What Makes Haskell Special?
Technically, Haskell is a general-purpose functional programming language with non-strict semantics and strong static typing. The primary control construct is the function. (Say that fast ten times!) Here’s what it means:
- Every language has a strategy to evaluate when to process the input arguments used in a call to a function. The simplest strategy is to evaluate the input arguments passed then run the function with the arguments. Non-strict semantics means the input arguments are not evaluated unless the arguments passed into the function are used to evaluate what is in the body of the function.
- Programming languages have rules to assign properties — called a type — to the components of the language: variables, functions, expressions, and modules. A type is a general description of possible values the variable, function, expression, or module can store. Typing helps minimize bugs, for example, when a calculation uses a string (“house” or “cat”) instead of a number (2 or 3). Strong static typing evaluates the code before runtime, when the code is static and possibly as code is written.
- The order in which statements, instructions and functions are evaluated and executed determines the results of any piece of code. Control constructs define the order of evaluation. Constructs use an initial keyword to flag the type of control structure used. Initial keywords might be “if” or “do” or “loop” while final keywords might be “end if” or “enddo” or “end loop”. Instead of a final keyword, Haskell uses indentation level (tabs) or curly brackets, or a mix, to indicate the end of a control structure.

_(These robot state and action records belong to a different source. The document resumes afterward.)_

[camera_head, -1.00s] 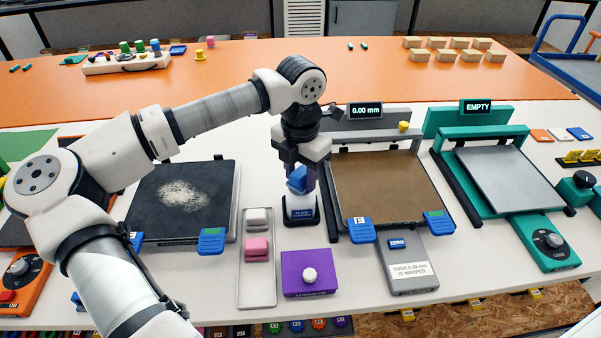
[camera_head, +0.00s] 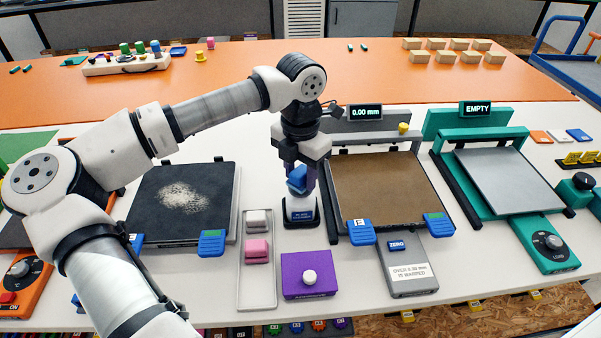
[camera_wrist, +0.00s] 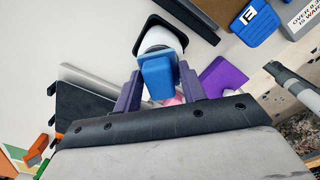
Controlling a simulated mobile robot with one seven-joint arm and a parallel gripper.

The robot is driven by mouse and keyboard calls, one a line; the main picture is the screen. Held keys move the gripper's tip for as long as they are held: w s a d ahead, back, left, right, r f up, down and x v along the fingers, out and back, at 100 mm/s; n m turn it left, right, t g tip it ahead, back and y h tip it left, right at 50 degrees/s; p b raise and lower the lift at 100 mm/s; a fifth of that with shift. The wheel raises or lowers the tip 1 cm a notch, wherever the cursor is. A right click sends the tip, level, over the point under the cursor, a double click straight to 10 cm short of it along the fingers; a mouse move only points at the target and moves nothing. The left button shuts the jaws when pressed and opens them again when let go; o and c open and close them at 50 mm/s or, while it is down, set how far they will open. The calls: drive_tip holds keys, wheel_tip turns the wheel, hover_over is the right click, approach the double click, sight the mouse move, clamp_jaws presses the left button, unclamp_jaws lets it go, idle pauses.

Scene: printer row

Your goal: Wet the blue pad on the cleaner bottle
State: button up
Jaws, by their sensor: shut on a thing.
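My gripper (camera_head: 303,179) points down and is shut on the blue pad (camera_head: 297,178), which also shows between the purple fingers in the wrist view (camera_wrist: 158,78). The pad is right over the white cleaner bottle (camera_head: 300,207), which stands upright in a black holder (camera_head: 301,222). In the wrist view the bottle's white top (camera_wrist: 160,40) is directly beyond the pad. The two look very close or touching; I cannot tell which. The pad's underside is hidden.
Left of the bottle is a tray (camera_head: 256,292) with a white pad (camera_head: 257,221) and a pink pad (camera_head: 257,250). A dark plate (camera_head: 160,215) with a whitish smudge lies further left. A purple block (camera_head: 309,275) stands in front. A brown plate (camera_head: 375,190) is close on the right.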

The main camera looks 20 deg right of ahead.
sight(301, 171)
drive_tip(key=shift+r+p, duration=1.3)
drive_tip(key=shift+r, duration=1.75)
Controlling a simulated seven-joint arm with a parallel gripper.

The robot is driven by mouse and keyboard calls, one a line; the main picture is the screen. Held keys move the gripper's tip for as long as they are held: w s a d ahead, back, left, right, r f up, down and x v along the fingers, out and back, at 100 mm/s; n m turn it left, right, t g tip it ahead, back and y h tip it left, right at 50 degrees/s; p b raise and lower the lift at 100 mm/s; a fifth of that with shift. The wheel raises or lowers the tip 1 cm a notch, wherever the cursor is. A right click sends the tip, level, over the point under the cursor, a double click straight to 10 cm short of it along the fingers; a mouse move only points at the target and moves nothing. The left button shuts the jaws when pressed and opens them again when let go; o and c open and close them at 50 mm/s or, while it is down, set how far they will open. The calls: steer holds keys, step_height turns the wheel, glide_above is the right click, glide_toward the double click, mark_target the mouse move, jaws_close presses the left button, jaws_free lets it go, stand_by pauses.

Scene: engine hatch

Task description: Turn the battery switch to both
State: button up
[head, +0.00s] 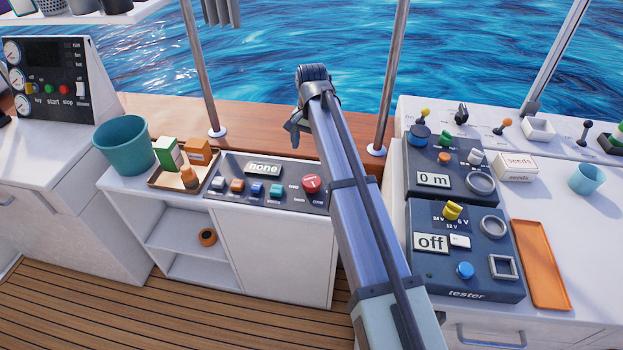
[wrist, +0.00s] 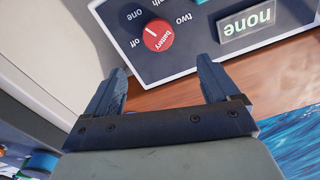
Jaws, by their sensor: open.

Perhaps what makes Haskell special is how coders have to think when they use the language. Functional programming languages work in very different ways than imperative languages where the coder manages many low-level details of what happens in their code and when. While it is true all languages have things in common, it’s also true languages are mostly functional or mostly imperative, the way people are mostly right handed or left handed. Except functional programming languages require a different way of thinking about software as you code.